Мое положение было выгодным, поэтому я смело вылез и сказал: «Юрий Михайлович, может, было бы правильно, чтобы сейчас, в пору такого большого дефицита всего, вы бы разрешили театрам сдавать в аренду нежилые помещения, которые либо ими не освоены, либо не так уж сильно им необходимы». На что Лужков, оценив мое предложение со свойственным ему юмором, тихо пробормотав что-то вроде «Дурак-дурак, а соображает», ответил громко и просто, словно разрубая воздух шашкой: «А давайте так и сделаем!» На следующий же день я пришел к мэру с письмом от Ефремова, где было сформулировано, каким образом и в каком виде необходимо оказать Художественному театру помощь. Точнее, какие на этот счет надо было сделать послабления.

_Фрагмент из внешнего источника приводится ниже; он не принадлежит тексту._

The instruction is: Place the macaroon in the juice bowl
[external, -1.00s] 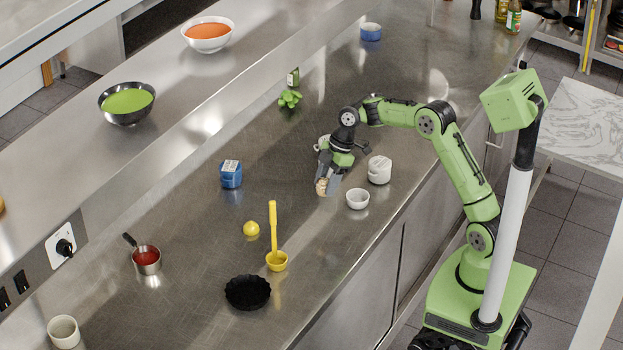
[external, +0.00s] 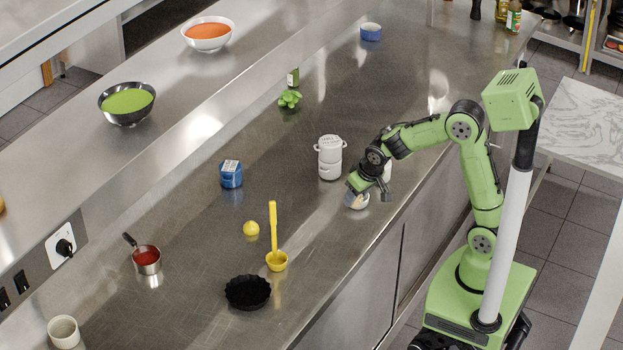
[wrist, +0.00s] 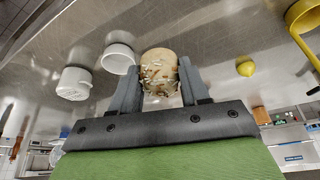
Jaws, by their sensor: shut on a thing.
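My gripper (wrist: 160,85) is shut on the macaroon (wrist: 160,72), a pale tan piece with light flecks held between its two grey fingers in the wrist view. Two bowls of coloured liquid stand on the raised shelf: a white bowl of orange liquid (external: 208,33) and a dark bowl of green liquid (external: 127,103). I cannot tell which is the juice bowl.
The small white bowl (wrist: 118,58) and a white canister (wrist: 73,83) are left of the macaroon in the wrist view. A white lidded jar (external: 330,158), blue box (external: 231,174), lemon (external: 251,229), yellow ladle (external: 275,240) and black dish (external: 248,292) stand on the counter.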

Должен признаться, что доброе отношение Лужкова ко мне распространилось и на нужды Московского Художественного театра. Юрий Михайлович отписал театру ни много ни мало, а шестнадцать с половиной тысяч квадратных метров нежилых помещений в самом что ни на есть центральном прямоугольнике столицы, ограниченном с одной стороны Георгиевским переулком, с другой – Пушкинской площадью, справа – Пушкинской улицей, если стоять лицом к площади Маяковского, и Тверской улицей слева.

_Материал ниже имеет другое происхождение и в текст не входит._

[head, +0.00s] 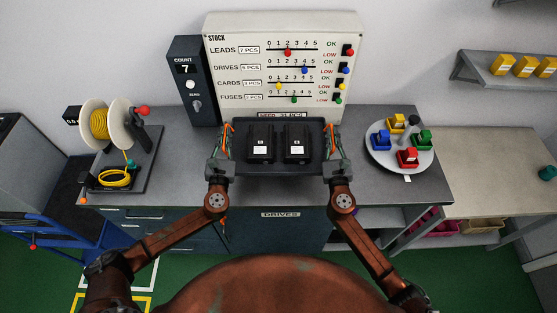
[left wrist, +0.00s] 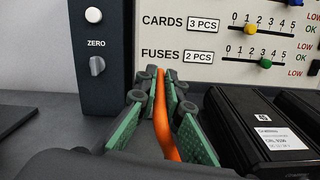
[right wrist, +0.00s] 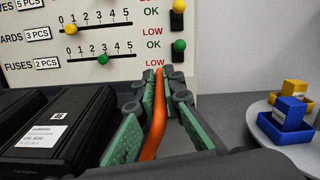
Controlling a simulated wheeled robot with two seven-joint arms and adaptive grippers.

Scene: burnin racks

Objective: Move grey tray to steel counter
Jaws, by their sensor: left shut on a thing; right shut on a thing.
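The grey tray (head: 278,171) is in the head view, in front of the stock board. It carries two black drive boxes (head: 261,145) with white labels, side by side. The tray has orange handles at its two ends. My left gripper (head: 224,146) is shut on the left orange handle (left wrist: 162,112). My right gripper (head: 334,146) is shut on the right orange handle (right wrist: 156,118). The tray is over or on the steel counter (head: 180,175); I cannot tell whether its underside touches the counter. The tray looks level.
A stock board (head: 285,65) and a count box (head: 193,82) stand behind the tray. A yellow cable spool (head: 100,124) stands at left. A round turntable (head: 385,160) with coloured bins stands at right. Bare counter lies on both sides of the tray.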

Подарок был, конечно, королевский. И цена ему невероятно велика – может быть, сотни миллионов «американских рублей». Вокруг этого сокровища сразу же разгорелись нешуточные страсти. Бойкие и сметливые люди внутри театра, чьи имена я в своих мемуарах упоминать не стану, довольно быстро сосчитали, а сколько же тогда театр будет терять на законности сдачи вышеуказанных площадей в аренду… Им пришла оригинальная по тем временам мысль, что надо передать эти самые тысячи квадратных метров, предоставленные в хозяйственное ведение театра (формулировки были разными), в управление некому специально созданному фонду. Ну а для чего такие фонды тогда создавались, долго объяснять не надо.
В результате вышла мутная история, густо поросшая легендами. Замелькали фирмы-однодневки, которым какими-то кривыми путями передоверялись права театра на пользование площадями: «туда, потом сюда, а потом вот туда…» Все это не могло не привести к серьезным конфликтам экономических интересов людей, которые в той или иной степени этими вопросами ведали.